Guides
Identity Resolution

Identity Resolution

Identity resolution is the process of deciding which profile row a new write should merge into. Getting this right is the difference between a clean CDP and a proliferating mess of duplicates.


How matchKey works

Every upsert operation requires (or defaults to) a matchKey — the field the API uses to find an existing row.

Incoming record: { email: "jane@example.com", tier: "gold" }
matchKey: "email"

→ Query: SELECT id FROM profiles WHERE email = 'jane@example.com'
→ Found:  merge tier = "gold" into row #1042
→ Not found: INSERT new row

The matchKey field must exist in the object schema and must be indexed as an identity key. You can confirm which fields are identity keys:

curl https://api.experiture.ai/public/v1/metadata/objects/profiles \
  -H "Authorization: Bearer <your_access_token>" \
  | jq '.data.identityKeys'

Choosing the right matchKey

Decision table

KeyBest forWatch out for
emailB2C signups, newsletter lists, most webhook sourcesCustomers change emails; format inconsistency creates dupes
customer_idAny authenticated flow with a stable internal IDMust be present on every write — missing it causes inserts instead of merges
phoneSMS flows, phone-first signupFormat inconsistency is rampant; normalize to E.164 before writing
external_idCRM/ERP sync where you control the key spaceBest option when you own the source of truth ID
anonymous_idPre-authentication event attributionShort-lived; must be linked to a durable key at login

Default key

If you omit matchKey on an upsert, the API uses the object's configured primary key. For profiles, this is typically email unless your workspace is configured differently. Explicit is safer — always pass matchKey.


Progressive identity: linking identifiers over time

Real users don't arrive with a full profile. They accumulate identifiers over multiple touchpoints:

Session 1 (anonymous):  anonymous_id = "anon_abc"       → row A
Session 2 (signup):     email = "jane@co.com"           → row B (new)
Post-login link:        email + anonymous_id on same row → merge A into B
Purchase:               email + customer_id = "cust_99"  → row B enriched
SMS opt-in:             email + phone = "+12125551234"   → row B enriched

To link identifiers, write a single record containing both the old and new identifier, using the identifier you're confident about as the matchKey:

import os, requests
 
API_KEY = os.environ["EXPERITURE_API_KEY"]
BASE_URL = "https://api.experiture.ai/public/v1"
 
def upsert_profile(record: dict, match_key: str, idempotency_key: str):
    requests.post(
        f"{BASE_URL}/records/profiles/upsert",
        headers={
            "Authorization": f"Bearer {API_KEY}",
            "Content-Type": "application/json",
            "Idempotency-Key": idempotency_key,
        },
        json={"record": record, "matchKey": match_key},
    ).raise_for_status()
 
# At login — link anonymous session to authenticated user
upsert_profile(
    record={
        "email": session["authenticated_email"],
        "anonymous_id": session["anonymous_id"],
        "last_login_at": session["timestamp"],
    },
    match_key="email",
    idempotency_key=f"login:{session['id']}",
)

After this write, anonymous_id = "anon_abc" is stored on the same row as email = "jane@co.com". Future writes using either identifier resolve to the same profile.

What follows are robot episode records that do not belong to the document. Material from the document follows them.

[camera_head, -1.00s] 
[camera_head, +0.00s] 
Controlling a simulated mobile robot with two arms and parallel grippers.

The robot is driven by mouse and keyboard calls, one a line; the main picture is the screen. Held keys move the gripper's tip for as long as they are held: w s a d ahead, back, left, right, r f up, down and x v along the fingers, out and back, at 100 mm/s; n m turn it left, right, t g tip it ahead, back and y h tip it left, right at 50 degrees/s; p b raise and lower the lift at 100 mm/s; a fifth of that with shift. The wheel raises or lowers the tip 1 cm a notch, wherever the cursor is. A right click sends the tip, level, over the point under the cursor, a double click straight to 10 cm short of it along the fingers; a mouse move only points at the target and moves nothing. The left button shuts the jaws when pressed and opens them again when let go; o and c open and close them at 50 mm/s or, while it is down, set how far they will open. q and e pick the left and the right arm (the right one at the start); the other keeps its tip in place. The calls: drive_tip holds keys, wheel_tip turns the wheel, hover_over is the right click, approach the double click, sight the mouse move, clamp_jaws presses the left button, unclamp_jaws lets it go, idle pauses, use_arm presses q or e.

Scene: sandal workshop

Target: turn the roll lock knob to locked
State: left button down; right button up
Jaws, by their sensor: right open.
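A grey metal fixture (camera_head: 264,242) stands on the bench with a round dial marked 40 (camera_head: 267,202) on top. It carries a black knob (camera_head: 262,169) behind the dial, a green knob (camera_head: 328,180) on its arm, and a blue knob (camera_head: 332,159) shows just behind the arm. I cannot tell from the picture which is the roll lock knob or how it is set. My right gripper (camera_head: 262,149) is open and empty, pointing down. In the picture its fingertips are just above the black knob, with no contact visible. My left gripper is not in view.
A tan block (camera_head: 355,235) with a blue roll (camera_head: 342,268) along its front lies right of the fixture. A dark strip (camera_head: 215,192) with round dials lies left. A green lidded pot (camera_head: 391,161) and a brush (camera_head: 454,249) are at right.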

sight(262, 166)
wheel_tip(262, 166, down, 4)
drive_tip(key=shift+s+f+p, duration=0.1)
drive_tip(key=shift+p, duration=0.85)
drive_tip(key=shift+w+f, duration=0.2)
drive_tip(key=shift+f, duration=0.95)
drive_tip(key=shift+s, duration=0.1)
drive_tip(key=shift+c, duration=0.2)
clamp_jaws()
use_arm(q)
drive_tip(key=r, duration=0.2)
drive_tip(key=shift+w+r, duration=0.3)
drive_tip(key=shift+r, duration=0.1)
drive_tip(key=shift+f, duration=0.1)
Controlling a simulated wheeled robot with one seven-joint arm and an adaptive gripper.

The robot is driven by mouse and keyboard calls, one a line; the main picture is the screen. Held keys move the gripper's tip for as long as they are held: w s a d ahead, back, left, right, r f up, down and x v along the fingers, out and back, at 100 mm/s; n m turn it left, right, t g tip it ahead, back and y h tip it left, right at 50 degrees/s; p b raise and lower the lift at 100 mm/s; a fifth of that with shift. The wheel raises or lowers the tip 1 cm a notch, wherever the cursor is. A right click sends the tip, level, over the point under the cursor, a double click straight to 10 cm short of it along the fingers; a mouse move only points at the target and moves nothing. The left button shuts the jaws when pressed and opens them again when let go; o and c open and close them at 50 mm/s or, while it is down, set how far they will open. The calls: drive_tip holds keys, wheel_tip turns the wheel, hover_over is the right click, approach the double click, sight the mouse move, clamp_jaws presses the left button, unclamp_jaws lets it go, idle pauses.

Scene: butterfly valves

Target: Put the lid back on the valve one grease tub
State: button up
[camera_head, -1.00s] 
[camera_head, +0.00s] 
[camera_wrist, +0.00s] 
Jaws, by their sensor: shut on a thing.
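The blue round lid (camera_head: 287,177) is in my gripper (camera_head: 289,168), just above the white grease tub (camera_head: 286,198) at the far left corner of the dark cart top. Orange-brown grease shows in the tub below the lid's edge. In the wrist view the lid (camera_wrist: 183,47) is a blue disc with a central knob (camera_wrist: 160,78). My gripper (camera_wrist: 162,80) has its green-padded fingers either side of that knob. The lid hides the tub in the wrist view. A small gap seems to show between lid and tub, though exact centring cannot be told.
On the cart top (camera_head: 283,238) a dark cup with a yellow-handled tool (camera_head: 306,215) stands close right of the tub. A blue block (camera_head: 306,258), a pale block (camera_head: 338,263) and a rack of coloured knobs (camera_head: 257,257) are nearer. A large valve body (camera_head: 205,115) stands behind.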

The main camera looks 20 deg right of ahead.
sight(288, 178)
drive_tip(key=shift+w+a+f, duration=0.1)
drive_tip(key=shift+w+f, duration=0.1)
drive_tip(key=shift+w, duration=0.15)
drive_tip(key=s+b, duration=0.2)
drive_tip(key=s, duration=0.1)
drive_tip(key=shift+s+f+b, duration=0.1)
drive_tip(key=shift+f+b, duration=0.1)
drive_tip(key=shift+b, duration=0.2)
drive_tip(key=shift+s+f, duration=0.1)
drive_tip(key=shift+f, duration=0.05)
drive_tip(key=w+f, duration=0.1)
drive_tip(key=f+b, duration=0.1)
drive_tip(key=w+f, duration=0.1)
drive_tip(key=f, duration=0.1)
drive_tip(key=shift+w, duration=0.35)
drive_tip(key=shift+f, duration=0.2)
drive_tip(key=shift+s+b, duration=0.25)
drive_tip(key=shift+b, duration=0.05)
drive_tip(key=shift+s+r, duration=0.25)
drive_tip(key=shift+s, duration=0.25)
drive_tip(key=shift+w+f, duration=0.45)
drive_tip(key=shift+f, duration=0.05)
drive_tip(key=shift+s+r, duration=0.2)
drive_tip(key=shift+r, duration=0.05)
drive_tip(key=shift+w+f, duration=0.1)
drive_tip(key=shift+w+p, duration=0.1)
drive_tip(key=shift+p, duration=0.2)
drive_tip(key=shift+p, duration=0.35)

Identity collision: when two rows share an identifier

Collisions happen when a write tries to associate an identifier that's already owned by a different row. Example:

Row #100: email = "jane@co.com", customer_id = "cust_99"
Row #200: email = "bob@co.com"

Write:    { email: "bob@co.com", customer_id: "cust_99" }
matchKey: "email"

Row #200 would now hold customer_id = "cust_99" — but that ID is already on row #100. The CDP records both, creating an ambiguous identity graph.

Prevention strategies:

  1. Write customer_id before email — if customer_id is the more authoritative key, use it as matchKey to let the CDP find (or create) the right row first.

  2. Validate upstream — before writing, check that the customer_id you're about to write isn't already associated with a different email in your own system.

  3. Use external_id for CRM sync — when your CRM is the system of record, use the CRM's record ID as external_id. This is a key you control and can guarantee is unique per person.


Handling email changes

When a customer changes their email, you have two options:

Option 1: Write the new email using customer_id as matchKey

upsert_profile(
    record={
        "customer_id": event["customer_id"],
        "email": event["new_email"],
    },
    match_key="customer_id",
    idempotency_key=f"email_change:{event['id']}",
)

This finds the existing row by the stable customer_id and updates the email field — no duplicate created.

Option 2: Null out the old email explicitly

If you're using email as matchKey everywhere and don't have customer_id, write both the old email (to find the row) and the new email (to update it):

upsert_profile(
    record={
        "email": event["old_email"],           # matchKey resolves the row
        # Note: "email" can only appear once — use a custom field or two-step approach
        # (in practice you'd need to handle this as a two-step or custom field)
    },
    match_key="email",
    idempotency_key=f"email_change:{event['id']}",
)

This is awkward with email as both matchKey and the field being changed. This is a strong argument for keeping a stable customer_id in your schema from day one.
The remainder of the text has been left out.